Prove that the coefficient of $x^{n}$ in the expansion of $(1+x)^{2n}$ is twice the coefficient of $x^{n}$ in the expansion of $(1+x)^{2n-1}$.

The general term $(T_{r+1})$ in the binomial expansion of $(a+b)^{m}$ is given by $T_{r+1} = {}^{m}C_{r} a^{m-r} b^{r}$.

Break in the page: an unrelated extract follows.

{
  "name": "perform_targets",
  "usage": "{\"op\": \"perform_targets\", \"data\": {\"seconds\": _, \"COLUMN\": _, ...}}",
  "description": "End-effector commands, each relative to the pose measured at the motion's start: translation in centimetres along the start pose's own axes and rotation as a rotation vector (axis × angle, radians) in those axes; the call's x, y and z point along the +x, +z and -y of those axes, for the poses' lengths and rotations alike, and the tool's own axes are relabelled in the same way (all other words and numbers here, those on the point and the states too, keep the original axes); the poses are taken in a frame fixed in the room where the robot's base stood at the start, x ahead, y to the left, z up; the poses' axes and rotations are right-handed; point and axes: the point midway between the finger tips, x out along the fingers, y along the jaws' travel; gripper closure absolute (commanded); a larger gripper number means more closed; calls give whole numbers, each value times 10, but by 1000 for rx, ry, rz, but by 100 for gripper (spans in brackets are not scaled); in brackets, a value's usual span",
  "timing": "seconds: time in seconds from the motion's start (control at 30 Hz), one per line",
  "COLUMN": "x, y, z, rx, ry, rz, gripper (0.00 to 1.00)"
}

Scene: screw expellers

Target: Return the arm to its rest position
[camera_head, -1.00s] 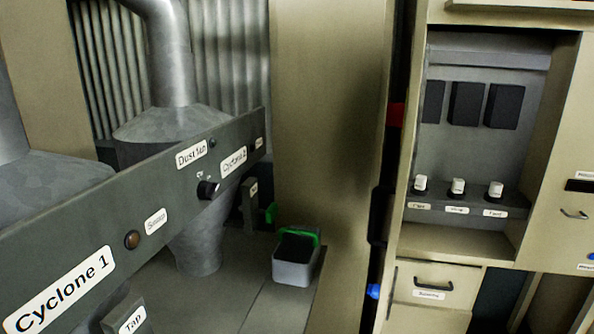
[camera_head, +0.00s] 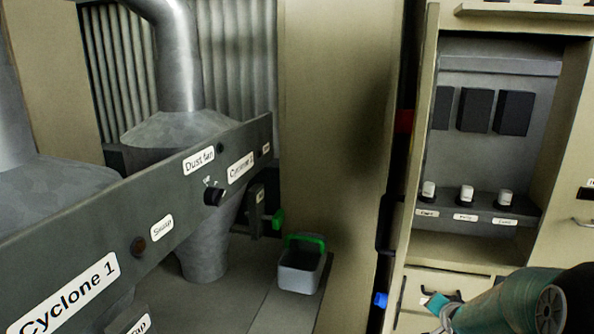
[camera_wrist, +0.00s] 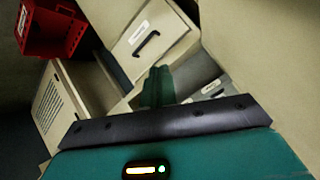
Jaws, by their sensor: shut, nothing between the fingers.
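My arm, teal with a black joint, shows at the lower right of the head view, in front of the cabinet with the switches (camera_head: 415,250). My gripper (camera_wrist: 157,87) shows in the wrist view as narrow teal fingers together beyond a dark bar. It holds nothing. Below and beyond the fingers are a cream drawer front (camera_wrist: 125,45) with a dark handle and a pale box-like cabinet. Whether the fingertips show in the head view is hard to tell.
A red box (camera_wrist: 45,32) is at the upper left of the wrist view. In the head view a panel labelled Cyclone 1 (camera_head: 150,215) crosses the left side. A grey bucket with a green handle (camera_head: 300,275) stands on the floor beside a beige wall panel (camera_head: 335,110).

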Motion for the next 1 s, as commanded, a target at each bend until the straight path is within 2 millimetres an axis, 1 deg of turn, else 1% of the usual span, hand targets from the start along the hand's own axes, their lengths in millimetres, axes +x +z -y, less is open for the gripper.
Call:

For the expansion of $(1+x)^{2n}$,the coefficient of $x^{n}$ is obtained by setting $r=n$:
Coefficient $= {}^{2n}C_{n} = \frac{(2n)!}{n!(2n-n)!} = \frac{(2n)!}{(n!)^2}$ ........... $(1)$
For the expansion of $(1+x)^{2n-1}$,the coefficient of $x^{n}$ is obtained by setting $r=n$:
Coefficient $= {}^{2n-1}C_{n} = \frac{(2n-1)!}{n!(2n-1-n)!} = \frac{(2n-1)!}{n!(n-1)!}$
Multiply the numerator and denominator by $2n$:
$= \frac{2n \cdot (2n-1)!}{2n \cdot n!(n-1)!} = \frac{(2n)!}{2 \cdot n! \cdot n!} = \frac{1}{2} \left[ \frac{(2n)!}{(n!)^2} \right]$ ........... $(2)$
Comparing $(1)$ and $(2)$:
${}^{2n}C_{n} = 2 \cdot {}^{2n-1}C_{n}$
Thus,the coefficient of $x^{n}$ in $(1+x)^{2n}$ is twice the coefficient of $x^{n}$ in $(1+x)^{2n-1}$.